** Start Exercise material **
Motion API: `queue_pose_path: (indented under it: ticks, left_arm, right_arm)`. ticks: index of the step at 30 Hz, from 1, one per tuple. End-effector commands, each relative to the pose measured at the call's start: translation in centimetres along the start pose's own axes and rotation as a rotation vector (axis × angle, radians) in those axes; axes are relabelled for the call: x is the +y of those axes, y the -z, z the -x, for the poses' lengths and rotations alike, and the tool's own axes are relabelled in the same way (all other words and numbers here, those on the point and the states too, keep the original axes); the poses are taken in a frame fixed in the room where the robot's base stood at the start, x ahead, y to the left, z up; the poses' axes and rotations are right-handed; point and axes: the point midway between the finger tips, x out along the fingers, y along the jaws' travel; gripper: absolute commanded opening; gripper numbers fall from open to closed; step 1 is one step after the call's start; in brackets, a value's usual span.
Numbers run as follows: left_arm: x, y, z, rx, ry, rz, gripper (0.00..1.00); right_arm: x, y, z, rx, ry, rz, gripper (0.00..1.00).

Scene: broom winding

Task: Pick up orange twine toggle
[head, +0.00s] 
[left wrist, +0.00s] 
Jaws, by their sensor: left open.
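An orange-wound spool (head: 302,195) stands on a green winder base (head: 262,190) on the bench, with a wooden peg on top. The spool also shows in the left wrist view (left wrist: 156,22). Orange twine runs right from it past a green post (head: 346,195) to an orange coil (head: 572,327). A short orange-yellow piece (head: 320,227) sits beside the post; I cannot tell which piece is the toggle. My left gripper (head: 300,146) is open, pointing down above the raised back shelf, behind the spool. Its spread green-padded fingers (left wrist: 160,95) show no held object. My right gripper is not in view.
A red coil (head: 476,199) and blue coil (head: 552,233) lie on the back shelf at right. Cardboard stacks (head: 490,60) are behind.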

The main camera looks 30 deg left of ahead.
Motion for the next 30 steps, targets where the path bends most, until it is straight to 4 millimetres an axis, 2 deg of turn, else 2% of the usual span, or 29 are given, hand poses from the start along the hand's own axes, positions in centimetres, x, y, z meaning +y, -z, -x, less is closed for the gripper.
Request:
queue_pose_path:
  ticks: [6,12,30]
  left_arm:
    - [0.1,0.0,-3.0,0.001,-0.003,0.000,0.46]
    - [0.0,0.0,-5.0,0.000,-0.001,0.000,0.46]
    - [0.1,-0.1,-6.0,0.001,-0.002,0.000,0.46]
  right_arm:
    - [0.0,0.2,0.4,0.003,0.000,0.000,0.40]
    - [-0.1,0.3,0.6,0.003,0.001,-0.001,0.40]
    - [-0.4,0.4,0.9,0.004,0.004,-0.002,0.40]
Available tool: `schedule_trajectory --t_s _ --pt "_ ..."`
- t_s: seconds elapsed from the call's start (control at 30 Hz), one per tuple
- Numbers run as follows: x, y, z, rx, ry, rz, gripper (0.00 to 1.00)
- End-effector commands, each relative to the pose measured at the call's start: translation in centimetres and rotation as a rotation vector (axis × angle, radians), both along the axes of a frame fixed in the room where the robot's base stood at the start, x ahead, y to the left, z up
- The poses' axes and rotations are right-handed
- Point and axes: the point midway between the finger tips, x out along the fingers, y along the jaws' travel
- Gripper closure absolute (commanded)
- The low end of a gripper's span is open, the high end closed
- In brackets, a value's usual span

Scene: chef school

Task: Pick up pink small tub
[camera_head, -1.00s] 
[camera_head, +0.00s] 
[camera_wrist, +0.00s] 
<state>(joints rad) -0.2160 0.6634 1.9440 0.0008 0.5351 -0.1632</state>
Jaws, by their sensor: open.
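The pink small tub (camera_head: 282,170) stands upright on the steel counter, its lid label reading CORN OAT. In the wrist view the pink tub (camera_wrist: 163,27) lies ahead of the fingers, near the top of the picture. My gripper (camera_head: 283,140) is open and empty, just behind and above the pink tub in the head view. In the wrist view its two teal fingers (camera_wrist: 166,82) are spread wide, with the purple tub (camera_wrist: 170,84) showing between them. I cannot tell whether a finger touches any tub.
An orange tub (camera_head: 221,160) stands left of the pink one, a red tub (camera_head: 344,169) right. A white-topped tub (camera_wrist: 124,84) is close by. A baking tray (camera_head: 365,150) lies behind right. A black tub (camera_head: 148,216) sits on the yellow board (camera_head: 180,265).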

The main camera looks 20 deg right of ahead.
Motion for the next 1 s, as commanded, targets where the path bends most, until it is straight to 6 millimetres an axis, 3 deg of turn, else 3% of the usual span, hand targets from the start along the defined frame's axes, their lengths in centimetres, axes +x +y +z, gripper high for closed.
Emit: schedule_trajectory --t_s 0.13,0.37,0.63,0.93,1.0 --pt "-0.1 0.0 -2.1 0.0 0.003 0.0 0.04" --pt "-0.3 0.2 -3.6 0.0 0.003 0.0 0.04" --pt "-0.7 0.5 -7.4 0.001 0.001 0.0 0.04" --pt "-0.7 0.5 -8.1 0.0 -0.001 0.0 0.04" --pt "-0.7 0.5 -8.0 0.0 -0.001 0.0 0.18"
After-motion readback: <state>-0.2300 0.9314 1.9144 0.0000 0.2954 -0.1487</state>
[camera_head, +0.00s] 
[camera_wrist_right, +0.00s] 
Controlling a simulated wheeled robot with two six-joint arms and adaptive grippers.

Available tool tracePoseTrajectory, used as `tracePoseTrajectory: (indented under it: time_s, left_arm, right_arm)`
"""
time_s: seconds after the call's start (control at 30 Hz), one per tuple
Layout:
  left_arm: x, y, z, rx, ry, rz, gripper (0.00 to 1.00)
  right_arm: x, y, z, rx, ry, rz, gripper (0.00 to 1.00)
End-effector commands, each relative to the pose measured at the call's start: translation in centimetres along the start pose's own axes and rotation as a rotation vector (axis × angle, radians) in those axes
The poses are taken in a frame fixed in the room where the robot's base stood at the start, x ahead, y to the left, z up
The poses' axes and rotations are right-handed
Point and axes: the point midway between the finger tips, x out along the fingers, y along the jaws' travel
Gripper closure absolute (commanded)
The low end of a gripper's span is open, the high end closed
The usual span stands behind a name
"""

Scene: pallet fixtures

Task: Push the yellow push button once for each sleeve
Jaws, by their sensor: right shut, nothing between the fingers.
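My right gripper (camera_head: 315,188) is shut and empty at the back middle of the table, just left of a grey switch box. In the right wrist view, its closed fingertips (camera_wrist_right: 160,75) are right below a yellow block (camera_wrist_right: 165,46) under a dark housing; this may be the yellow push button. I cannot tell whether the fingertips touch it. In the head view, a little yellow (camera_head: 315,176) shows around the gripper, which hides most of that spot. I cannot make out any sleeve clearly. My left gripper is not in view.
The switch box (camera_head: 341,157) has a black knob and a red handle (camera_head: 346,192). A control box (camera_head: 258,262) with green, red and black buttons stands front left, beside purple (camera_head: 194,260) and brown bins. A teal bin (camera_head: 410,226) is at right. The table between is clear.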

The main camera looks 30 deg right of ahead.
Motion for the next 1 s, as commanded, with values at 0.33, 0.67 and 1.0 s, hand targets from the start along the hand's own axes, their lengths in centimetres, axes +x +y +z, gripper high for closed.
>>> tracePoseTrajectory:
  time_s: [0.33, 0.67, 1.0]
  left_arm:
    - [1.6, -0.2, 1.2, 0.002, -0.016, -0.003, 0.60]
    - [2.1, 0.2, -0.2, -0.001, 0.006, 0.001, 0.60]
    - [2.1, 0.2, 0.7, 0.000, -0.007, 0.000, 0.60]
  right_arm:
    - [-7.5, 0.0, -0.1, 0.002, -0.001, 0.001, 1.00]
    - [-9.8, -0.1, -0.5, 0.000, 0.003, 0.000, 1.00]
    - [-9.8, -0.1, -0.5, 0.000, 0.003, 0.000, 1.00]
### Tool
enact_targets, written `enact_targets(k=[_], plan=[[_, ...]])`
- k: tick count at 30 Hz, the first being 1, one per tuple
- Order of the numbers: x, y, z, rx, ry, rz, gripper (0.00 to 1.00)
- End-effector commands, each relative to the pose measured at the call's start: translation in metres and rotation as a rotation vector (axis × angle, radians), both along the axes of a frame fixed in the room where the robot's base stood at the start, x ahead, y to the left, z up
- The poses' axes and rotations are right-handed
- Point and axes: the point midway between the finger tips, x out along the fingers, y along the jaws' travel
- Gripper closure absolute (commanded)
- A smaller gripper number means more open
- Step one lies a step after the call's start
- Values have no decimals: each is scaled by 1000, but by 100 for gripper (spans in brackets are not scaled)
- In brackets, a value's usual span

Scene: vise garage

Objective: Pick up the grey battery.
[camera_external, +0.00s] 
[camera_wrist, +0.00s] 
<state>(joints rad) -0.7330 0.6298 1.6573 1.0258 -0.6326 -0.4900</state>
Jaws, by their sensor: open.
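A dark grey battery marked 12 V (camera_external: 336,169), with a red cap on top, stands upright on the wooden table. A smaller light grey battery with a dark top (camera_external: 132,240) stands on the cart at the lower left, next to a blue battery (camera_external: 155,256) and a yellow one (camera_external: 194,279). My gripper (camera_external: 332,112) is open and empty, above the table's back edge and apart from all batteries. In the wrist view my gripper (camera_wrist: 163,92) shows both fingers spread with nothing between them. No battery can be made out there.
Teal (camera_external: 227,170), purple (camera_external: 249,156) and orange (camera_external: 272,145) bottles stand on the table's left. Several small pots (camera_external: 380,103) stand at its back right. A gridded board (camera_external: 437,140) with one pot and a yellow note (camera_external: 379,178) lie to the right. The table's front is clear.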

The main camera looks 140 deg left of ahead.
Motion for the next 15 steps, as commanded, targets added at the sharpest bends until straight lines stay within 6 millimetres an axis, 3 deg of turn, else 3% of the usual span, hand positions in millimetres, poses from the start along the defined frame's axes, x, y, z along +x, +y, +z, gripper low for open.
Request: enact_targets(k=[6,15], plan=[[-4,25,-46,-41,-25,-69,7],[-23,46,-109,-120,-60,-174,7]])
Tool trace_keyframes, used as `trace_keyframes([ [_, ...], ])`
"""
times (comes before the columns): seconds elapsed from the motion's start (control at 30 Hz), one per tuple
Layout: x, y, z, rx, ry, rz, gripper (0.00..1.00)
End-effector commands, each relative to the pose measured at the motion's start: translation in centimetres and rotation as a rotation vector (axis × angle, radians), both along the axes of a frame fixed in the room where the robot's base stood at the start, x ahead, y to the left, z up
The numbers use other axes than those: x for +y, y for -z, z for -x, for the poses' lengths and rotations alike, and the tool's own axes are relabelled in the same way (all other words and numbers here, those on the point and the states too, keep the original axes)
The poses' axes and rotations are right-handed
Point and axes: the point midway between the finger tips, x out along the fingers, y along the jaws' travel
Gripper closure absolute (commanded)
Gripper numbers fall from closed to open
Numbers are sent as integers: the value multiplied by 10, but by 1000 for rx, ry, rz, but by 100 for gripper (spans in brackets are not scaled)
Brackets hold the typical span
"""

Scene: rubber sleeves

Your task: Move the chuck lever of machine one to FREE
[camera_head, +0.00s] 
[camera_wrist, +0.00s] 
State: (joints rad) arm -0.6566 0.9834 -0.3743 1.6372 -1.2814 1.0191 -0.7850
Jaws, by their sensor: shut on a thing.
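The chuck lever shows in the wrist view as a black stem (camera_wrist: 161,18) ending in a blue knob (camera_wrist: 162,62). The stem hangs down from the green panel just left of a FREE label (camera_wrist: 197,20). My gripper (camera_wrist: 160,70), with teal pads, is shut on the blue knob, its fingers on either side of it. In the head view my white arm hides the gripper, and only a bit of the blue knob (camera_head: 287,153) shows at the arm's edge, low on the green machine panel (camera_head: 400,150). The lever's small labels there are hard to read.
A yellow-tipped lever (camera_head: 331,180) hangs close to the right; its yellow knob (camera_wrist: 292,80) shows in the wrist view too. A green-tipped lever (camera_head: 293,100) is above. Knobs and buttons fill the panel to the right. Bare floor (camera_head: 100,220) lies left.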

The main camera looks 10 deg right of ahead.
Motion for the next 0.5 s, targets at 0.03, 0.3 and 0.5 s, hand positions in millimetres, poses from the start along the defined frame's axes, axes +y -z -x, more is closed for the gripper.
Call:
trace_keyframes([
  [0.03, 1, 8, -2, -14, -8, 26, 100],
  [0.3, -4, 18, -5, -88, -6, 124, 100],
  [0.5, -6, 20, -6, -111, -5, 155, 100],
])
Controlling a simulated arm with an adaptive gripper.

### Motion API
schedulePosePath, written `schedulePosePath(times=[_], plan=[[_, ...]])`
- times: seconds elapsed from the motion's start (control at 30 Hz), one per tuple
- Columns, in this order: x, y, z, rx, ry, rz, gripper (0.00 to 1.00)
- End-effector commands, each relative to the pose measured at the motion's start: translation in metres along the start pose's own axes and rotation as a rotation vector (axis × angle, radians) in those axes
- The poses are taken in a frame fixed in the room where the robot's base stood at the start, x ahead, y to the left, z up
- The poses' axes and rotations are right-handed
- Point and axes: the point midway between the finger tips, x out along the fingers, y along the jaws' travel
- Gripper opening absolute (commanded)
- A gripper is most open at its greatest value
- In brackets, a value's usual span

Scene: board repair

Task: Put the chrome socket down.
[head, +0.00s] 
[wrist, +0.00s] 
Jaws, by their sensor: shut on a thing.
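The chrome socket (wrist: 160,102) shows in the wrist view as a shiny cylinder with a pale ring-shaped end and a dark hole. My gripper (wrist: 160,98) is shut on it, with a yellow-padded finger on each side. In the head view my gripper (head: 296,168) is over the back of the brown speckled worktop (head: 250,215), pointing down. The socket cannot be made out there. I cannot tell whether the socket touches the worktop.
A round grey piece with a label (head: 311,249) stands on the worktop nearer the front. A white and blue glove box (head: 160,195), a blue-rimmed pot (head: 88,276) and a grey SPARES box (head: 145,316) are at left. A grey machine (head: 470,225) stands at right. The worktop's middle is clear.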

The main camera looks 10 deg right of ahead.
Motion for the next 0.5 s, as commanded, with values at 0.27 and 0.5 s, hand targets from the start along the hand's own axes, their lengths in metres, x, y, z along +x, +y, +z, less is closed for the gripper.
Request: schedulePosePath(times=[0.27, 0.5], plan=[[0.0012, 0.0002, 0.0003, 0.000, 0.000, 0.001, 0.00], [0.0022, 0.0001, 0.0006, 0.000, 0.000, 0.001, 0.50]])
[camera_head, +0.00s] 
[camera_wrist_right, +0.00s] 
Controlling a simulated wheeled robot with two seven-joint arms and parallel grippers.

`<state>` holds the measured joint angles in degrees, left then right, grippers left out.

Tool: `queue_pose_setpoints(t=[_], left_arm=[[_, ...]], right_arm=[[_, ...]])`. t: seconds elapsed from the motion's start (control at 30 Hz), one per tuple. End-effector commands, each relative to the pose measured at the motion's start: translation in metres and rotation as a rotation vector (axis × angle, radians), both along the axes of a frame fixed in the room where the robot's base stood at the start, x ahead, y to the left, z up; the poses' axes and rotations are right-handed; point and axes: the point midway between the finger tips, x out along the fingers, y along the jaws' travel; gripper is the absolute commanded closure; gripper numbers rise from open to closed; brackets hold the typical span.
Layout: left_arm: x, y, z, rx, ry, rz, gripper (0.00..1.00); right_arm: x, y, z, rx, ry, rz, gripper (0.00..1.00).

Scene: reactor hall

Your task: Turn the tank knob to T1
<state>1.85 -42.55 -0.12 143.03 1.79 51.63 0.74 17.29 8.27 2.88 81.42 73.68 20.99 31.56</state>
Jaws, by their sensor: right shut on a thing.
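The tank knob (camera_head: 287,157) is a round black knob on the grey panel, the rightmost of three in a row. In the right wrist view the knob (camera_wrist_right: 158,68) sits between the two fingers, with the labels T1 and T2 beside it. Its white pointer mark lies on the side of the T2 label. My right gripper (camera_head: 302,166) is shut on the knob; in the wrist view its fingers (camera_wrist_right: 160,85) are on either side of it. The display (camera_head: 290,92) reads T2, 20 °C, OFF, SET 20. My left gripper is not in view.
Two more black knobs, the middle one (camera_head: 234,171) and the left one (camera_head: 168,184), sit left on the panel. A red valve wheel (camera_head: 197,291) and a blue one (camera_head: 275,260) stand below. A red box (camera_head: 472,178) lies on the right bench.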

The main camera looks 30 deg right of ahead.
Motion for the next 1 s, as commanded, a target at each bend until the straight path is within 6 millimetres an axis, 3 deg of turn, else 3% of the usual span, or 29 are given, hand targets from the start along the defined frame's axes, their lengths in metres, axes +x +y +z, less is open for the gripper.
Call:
** End Exercise material **
What is asked »
Copy out all lines above that include the string "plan".

Response below »
enact_targets, written `enact_targets(k=[_], plan=[[_, ...]])`
Request: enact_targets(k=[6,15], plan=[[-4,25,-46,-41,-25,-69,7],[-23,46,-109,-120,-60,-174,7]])
schedulePosePath, written `schedulePosePath(times=[_], plan=[[_, ...]])`
Request: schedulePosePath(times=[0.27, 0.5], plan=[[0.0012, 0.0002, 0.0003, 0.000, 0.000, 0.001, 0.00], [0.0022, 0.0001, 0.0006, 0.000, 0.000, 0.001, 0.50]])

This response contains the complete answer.